■ Problem details: Scan the data below for the string "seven". Copy every line where it appears.

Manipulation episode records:
##########

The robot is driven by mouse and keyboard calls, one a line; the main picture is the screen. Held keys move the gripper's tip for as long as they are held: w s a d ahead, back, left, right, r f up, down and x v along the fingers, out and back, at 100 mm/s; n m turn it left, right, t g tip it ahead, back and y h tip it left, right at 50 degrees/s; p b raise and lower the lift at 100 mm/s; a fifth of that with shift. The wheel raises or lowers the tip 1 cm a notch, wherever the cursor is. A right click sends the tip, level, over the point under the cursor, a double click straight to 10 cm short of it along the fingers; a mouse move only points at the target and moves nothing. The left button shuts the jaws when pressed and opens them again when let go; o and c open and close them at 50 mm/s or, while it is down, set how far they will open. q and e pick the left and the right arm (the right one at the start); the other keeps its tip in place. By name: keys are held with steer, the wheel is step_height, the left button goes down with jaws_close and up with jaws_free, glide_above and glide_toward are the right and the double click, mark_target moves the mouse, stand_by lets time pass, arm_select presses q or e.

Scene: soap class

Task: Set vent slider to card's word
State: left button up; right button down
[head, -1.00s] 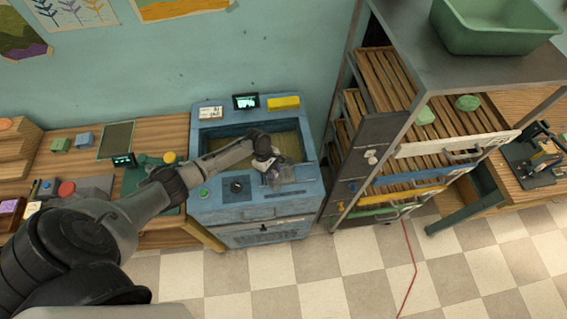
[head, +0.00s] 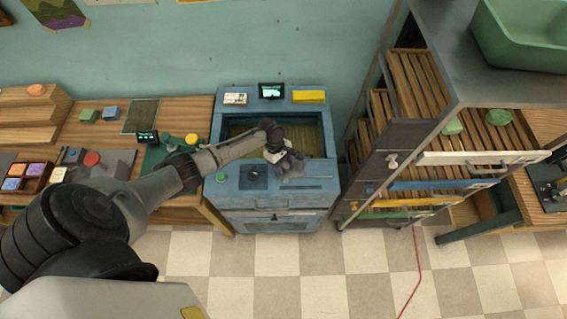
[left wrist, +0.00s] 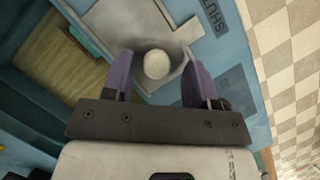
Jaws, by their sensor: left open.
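My left gripper (head: 291,168) is over the front right of the blue cabinet's top (head: 228,186). In the left wrist view its purple fingers (left wrist: 155,80) are open, one on either side of a pale round knob (left wrist: 156,64). I cannot tell whether they touch it. The knob sits on a grey metal plate (left wrist: 112,22). A label reading SHUT (left wrist: 214,17) is on the blue panel beside the plate. In the head view the gripper hides the knob. A white card (head: 235,98) stands at the cabinet's back left; its word is too small to read. My right gripper is not in view.
The cabinet's back holds a small lit screen (head: 271,91) and a yellow block (head: 309,97). Its front panel has a green button (head: 220,177) and black dial (head: 254,173). A slatted drying rack (head: 422,115) stands close on the right, a wooden bench (head: 105,148) on the left.

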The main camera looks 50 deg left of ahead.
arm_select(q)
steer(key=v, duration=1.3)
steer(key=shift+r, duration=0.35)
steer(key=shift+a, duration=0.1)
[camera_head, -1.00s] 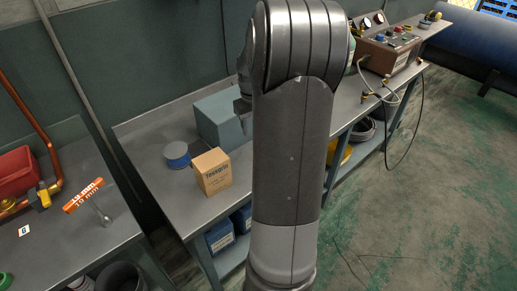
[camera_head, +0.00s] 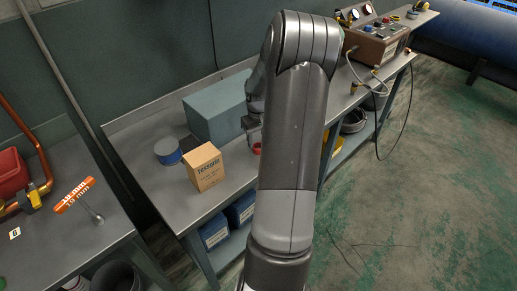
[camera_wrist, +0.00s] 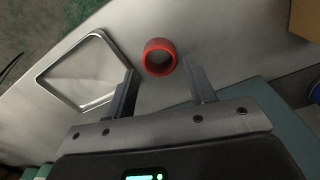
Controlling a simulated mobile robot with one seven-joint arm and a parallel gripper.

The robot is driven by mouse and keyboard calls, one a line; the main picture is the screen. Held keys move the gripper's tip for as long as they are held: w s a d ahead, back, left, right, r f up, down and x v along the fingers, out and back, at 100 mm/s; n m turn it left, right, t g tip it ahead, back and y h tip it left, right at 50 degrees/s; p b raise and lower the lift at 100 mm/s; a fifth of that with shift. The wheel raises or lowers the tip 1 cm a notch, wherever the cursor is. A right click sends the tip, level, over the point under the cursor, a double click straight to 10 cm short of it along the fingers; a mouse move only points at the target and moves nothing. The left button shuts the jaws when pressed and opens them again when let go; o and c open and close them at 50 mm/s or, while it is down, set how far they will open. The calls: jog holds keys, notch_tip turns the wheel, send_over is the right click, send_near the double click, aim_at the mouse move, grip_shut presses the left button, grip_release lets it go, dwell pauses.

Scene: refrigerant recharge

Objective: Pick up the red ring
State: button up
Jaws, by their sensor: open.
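The red ring (camera_wrist: 159,57) lies on the grey metal bench top in the wrist view, just beyond the gap between my fingertips. In the head view only a small part of the red ring (camera_head: 257,148) shows beside my arm, which hides the rest. My gripper (camera_wrist: 161,80) is open and empty, with one finger to each side of the ring's line. In the head view my gripper (camera_head: 250,124) is partly hidden by my arm, next to the blue-grey box.
A square metal tray (camera_wrist: 88,70) lies left of the ring in the wrist view. In the head view a cardboard box (camera_head: 205,168), a round blue-sided tin (camera_head: 168,152) and a blue-grey box (camera_head: 215,108) stand on the bench. A gauge unit (camera_head: 377,42) stands farther right.

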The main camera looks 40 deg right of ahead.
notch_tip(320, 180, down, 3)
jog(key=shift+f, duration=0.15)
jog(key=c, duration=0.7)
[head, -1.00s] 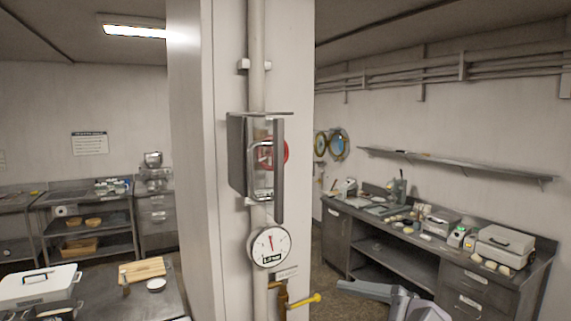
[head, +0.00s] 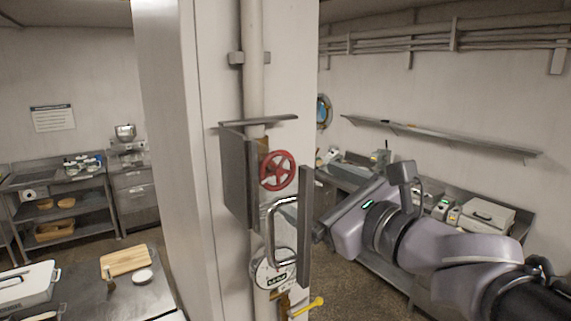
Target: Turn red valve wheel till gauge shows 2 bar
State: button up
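The red valve wheel (head: 278,171) shows uncovered in a grey metal housing (head: 238,180) on the pillar. My gripper (head: 322,232) is just right of the guard's edge panel, below and right of the wheel, and does not touch the wheel. Its fingers are too unclear to tell open from shut.
A vertical pipe (head: 252,75) runs down the pillar (head: 180,150). A yellow lever (head: 308,307) sticks out below the gauge. A table with a cutting board (head: 126,260) is at left. A wall shelf (head: 440,135) and a counter with appliances are at right.

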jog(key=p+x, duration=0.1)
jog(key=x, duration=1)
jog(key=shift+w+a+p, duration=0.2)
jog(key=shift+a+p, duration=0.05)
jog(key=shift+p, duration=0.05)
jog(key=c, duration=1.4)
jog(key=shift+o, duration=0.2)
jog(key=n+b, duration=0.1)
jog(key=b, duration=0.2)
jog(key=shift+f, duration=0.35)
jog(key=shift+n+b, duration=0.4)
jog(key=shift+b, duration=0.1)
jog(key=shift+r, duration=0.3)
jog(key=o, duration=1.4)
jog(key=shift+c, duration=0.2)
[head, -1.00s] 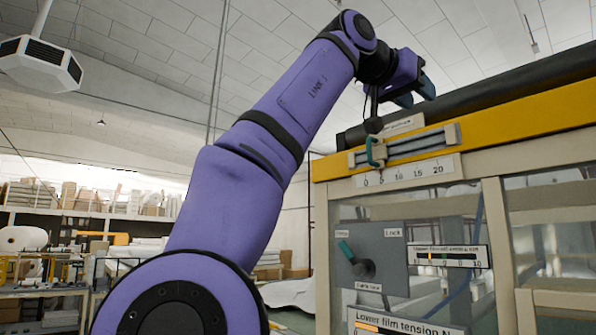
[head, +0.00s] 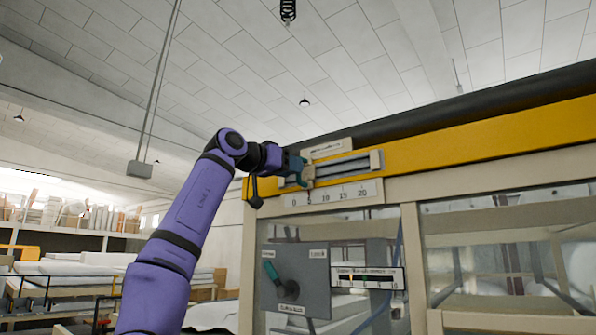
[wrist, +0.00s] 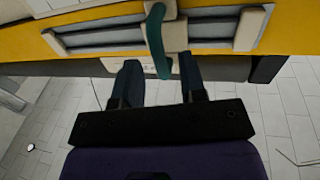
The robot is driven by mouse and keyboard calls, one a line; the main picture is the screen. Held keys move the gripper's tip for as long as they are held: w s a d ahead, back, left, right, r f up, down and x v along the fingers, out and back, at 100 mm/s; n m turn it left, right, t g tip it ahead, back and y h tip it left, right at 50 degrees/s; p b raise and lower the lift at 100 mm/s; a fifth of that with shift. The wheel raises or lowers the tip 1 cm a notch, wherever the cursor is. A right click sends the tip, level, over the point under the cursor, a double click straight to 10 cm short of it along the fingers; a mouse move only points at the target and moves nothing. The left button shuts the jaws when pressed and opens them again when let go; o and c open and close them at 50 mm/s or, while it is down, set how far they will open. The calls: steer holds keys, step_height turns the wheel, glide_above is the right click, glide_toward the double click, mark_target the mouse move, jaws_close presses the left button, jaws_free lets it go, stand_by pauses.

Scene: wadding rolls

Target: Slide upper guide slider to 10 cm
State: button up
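The upper guide slider is a cream block (wrist: 175,37) with a teal handle (wrist: 158,42), on a grey double rail (head: 343,166) on the yellow beam. In the head view the slider block (head: 308,174) stands near the left end, around the 5 mark of the scale (head: 333,194), which runs from 0 to 20. My gripper (wrist: 159,62) is open. In the wrist view the teal handle hangs between the lines of its two dark fingers, close to the fingertips; I see no grip on it. In the head view my gripper (head: 296,168) partly hides the handle.
Below the scale is a grey panel with a teal-handled knob (head: 275,275) and a small indicator plate (head: 366,279). A black roller (head: 450,112) runs above the yellow beam (head: 480,140). Shelves and tables with white rolls stand behind at left.

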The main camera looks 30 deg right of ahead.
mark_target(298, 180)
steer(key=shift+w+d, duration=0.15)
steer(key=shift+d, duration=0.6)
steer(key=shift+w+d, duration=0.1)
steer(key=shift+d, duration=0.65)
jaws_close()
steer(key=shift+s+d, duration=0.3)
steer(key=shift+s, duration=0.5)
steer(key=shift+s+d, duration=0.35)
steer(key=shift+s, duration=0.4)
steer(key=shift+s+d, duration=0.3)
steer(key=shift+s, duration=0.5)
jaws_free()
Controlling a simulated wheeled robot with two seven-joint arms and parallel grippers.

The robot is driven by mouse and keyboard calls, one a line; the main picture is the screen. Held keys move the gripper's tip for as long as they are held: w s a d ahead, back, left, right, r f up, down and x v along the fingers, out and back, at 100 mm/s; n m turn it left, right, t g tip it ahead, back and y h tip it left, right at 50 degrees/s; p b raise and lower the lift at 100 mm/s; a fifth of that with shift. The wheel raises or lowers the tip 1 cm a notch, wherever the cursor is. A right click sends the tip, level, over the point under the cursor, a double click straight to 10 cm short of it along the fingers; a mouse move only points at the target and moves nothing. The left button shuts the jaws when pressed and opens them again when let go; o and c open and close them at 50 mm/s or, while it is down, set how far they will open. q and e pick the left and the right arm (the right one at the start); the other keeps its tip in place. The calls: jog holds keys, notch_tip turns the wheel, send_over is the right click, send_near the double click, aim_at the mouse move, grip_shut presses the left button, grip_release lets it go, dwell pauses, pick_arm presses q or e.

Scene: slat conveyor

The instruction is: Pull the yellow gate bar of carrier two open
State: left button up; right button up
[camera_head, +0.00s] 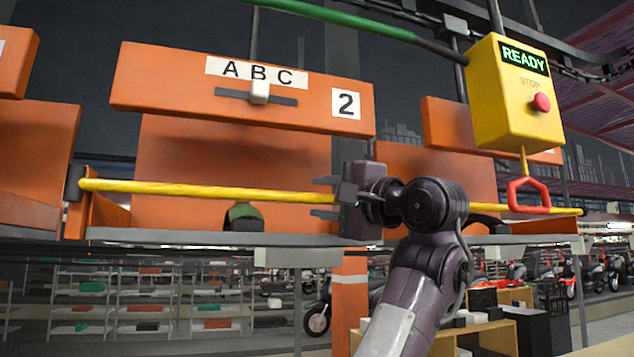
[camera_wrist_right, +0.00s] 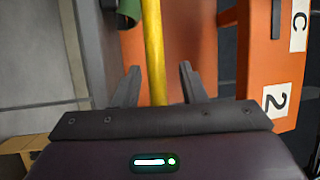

##########

■ Exercise response:
Controlling a simulated mobile robot with one seven-joint arm and a parallel gripper.
Controlling a simulated wheeled robot with two seven-joint arms and parallel grippers.

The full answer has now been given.